Yeah sure you can over smoke meat. Like Bruno said, it's like any other flavoring. Just like you can use way too much garlic, you can easily overdo the smoke.
As for the black skin, I'm gonna guess you were running at a lower temp for at least few hours? This combined with a lot of smoke (adding chips to the pan throughout the smoke, using more than a few chunks of wood etc...) can really overdo it. The blackness kinda turns me off, and renders the skin pretty much inedible, so I try to avoid it. I run much hotter temps (325˚+) for poultry and use a stronger flavored wood like hickory or mesquite for a shorter time. I also, when time permits, give my birds at least a few hours uncovered in the fridge to dry the skin. The result, in most cases, is a nicely browned, perfectly edible skin and meat that's well smoked.
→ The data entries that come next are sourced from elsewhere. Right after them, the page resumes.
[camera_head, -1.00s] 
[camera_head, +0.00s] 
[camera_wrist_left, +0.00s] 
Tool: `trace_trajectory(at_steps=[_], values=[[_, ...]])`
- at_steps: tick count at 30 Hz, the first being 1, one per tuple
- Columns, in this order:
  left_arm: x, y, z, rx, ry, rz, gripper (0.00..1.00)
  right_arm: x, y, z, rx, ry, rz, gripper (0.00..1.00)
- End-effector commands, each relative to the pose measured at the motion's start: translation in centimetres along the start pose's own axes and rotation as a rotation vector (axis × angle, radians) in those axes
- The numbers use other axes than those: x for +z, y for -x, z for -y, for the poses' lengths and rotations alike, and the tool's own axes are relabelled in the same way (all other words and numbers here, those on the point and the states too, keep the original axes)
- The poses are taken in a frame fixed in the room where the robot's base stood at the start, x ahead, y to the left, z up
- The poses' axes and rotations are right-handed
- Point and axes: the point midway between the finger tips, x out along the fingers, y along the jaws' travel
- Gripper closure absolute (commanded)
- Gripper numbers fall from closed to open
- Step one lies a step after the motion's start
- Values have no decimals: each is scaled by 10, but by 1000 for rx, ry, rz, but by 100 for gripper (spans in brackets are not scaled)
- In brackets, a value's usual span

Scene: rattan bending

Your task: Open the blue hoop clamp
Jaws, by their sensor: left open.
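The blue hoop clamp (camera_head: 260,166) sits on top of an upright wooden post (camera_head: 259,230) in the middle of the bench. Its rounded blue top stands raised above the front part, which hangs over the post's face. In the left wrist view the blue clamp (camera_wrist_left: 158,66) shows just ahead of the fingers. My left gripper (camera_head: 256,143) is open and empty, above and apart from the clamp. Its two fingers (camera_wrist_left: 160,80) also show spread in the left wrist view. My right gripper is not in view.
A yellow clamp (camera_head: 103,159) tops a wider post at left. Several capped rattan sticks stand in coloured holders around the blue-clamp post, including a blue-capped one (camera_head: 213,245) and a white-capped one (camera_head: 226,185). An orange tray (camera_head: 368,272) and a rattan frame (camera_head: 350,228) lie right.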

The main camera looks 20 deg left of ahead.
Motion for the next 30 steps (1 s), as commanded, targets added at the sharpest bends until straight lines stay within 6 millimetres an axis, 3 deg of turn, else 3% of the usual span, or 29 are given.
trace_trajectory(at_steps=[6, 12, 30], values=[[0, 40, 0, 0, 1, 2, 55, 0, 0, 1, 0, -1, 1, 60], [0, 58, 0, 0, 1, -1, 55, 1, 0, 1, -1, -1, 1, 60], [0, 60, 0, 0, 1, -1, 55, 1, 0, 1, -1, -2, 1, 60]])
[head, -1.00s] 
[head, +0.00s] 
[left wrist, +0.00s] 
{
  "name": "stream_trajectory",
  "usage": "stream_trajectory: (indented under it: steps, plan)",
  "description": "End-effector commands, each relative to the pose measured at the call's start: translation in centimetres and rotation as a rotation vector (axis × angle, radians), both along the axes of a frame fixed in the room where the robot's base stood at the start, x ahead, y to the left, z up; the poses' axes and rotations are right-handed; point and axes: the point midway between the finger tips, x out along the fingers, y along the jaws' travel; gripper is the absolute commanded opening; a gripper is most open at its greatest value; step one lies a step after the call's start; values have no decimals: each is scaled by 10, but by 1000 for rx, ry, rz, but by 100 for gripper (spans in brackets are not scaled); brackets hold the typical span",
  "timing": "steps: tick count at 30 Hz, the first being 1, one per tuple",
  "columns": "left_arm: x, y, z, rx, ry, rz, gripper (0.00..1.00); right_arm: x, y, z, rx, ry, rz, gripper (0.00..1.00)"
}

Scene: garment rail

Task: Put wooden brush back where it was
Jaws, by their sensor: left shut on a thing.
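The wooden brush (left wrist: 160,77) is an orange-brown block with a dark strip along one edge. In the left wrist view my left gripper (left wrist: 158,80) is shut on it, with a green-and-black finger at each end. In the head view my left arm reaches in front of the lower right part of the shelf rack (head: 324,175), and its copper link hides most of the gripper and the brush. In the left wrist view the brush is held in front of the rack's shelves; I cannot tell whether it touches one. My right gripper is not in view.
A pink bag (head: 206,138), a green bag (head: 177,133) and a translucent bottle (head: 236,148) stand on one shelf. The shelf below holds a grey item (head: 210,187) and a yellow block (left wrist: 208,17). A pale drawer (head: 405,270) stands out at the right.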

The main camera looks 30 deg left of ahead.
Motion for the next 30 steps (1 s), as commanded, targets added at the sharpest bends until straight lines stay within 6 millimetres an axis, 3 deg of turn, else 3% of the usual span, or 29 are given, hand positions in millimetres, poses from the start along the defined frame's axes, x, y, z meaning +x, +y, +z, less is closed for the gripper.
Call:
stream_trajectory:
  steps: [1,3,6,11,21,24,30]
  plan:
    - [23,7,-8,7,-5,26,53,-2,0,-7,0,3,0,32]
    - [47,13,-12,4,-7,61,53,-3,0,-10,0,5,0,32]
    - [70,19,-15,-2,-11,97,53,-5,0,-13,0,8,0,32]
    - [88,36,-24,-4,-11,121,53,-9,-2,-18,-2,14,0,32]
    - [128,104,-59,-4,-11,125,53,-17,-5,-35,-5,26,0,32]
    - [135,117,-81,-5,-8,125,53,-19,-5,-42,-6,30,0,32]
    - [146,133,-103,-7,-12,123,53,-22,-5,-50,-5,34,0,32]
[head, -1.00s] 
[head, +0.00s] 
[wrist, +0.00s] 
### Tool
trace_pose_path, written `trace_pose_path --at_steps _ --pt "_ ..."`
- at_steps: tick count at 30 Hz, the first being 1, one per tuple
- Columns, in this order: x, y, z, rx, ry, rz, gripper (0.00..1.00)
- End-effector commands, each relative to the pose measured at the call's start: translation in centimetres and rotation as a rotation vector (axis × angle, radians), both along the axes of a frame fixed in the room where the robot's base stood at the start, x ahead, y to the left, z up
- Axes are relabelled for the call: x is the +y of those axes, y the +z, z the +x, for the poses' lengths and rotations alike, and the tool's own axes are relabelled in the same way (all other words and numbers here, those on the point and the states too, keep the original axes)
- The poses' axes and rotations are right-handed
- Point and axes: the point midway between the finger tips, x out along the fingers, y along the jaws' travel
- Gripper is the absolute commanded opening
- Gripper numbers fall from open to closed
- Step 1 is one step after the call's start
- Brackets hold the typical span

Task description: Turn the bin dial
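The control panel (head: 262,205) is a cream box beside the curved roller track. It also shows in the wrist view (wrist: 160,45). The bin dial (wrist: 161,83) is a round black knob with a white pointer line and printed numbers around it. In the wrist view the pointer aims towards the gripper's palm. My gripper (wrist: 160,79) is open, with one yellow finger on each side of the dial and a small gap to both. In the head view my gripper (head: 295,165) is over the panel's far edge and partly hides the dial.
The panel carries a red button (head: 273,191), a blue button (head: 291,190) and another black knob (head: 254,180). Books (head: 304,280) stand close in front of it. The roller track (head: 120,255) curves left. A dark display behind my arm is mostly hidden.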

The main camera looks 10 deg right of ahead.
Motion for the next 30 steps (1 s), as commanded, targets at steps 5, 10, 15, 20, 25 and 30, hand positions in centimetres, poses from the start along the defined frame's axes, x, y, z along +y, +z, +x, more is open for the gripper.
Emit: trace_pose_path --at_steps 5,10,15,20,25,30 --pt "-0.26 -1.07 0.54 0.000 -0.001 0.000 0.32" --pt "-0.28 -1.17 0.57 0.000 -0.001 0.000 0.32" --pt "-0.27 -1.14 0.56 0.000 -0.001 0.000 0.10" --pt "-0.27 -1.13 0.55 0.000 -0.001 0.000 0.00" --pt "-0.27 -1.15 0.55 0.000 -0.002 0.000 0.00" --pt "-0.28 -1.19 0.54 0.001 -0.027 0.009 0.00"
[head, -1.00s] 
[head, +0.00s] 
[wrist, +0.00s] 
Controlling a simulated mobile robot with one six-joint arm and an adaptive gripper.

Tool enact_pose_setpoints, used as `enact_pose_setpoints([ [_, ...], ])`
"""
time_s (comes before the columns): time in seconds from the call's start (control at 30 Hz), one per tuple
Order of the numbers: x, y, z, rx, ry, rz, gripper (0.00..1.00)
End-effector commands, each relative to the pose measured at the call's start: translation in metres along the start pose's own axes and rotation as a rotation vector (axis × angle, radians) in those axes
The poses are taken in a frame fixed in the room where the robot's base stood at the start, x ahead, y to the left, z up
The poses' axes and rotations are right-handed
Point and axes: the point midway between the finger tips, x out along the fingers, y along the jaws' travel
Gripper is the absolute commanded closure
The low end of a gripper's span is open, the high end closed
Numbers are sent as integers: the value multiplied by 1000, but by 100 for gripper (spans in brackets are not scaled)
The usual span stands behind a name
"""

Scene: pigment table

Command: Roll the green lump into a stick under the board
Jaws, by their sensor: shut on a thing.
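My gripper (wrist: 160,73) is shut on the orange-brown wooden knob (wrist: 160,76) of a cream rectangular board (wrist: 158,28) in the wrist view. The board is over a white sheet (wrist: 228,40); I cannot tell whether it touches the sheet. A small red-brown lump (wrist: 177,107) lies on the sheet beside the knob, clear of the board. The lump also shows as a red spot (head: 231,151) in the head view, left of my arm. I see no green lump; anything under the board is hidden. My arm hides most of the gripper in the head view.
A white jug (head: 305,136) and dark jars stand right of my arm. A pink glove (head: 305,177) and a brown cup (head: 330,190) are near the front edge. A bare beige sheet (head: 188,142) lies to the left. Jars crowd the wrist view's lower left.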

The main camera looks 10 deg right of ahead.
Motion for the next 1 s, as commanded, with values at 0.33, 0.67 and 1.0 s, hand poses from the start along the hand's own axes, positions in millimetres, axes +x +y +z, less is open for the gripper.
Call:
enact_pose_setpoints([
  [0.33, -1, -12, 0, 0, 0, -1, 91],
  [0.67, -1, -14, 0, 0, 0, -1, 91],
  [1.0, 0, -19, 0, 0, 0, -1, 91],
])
As for white, billowing smoke, I'll agree that can cause black skin and an acrid taste. However, to point out the exception to every rule, I once had gone a little too lightly on the smoke. The bird was approaching it's final temp and still looking quite pale. In a panic, I brushed the skin with butter and tossed 3 or 4 large chunks of wood into my coal basket. White smoke immediately began to billow in Biblical proportions, filling the entire block. Within 20-30 minutes the target temp was reached, and when I opened the smoker I discovered the most beautiful chestnut brown skin I've ever seen!! It hadn't had enough time to ruin the flavor with creosote, but the smoke flavor was definitely really strong and the color was perfect.
My point is, like anything else, a little or a lot is your preference. Sometimes you also have to break the "rules" to get the result you want.